* Given instruction
Where a line in the listing contains the string "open", copy that line out.

* Collected material
____________________

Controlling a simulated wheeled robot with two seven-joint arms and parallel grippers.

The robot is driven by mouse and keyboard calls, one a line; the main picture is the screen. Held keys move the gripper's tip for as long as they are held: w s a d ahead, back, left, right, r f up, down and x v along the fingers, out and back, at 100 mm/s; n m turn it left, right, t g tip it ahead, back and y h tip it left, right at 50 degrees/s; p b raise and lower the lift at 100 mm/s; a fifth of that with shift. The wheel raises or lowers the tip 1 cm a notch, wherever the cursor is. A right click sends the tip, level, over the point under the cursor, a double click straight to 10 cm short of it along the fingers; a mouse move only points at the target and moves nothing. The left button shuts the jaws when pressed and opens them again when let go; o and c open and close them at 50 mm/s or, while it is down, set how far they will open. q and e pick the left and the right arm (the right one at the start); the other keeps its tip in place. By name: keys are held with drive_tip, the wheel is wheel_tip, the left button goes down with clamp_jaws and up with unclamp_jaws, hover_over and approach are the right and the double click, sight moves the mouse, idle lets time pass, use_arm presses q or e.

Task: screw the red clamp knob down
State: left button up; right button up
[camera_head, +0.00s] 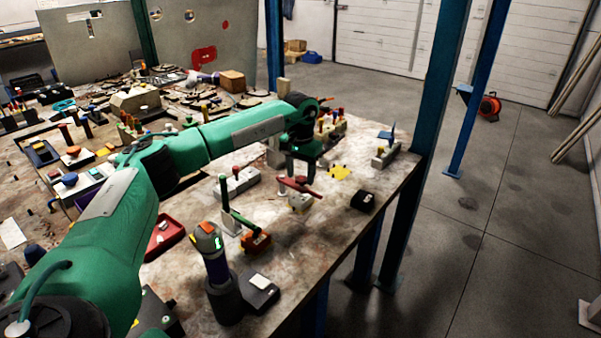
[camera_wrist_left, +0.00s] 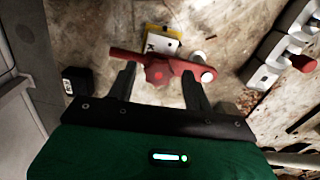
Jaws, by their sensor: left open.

____________________

* Worked solution
The robot is driven by mouse and keyboard calls, one a line; the main picture is the screen. Held keys move the gripper's tip for as long as they are held: w s a d ahead, back, left, right, r f up, down and x v along the fingers, out and back, at 100 mm/s; n m turn it left, right, t g tip it ahead, back and y h tip it left, right at 50 degrees/s; p b raise and lower the lift at 100 mm/s; a fifth of that with shift. The wheel raises or lowers the tip 1 cm a notch, wherever the cursor is. A right click sends the tip, level, over the point under the cursor, a double click straight to 10 cm short of it along the fingers; a mouse move only points at the target and moves nothing. The left button shuts the jaws when pressed and opens them again when let go; o and c open and close them at 50 mm/s or, while it is down, set how far they will open. q and e pick the left and the right arm (the right one at the start); the other keeps its tip in place. By name: keys are held with drive_tip, the wheel is wheel_tip, the left button goes down with clamp_jaws and up with unclamp_jaws, hover_over and approach are the right and the double click, sight moves the mouse, idle lets time pass, use_arm presses q or e.
Jaws, by their sensor: left open.

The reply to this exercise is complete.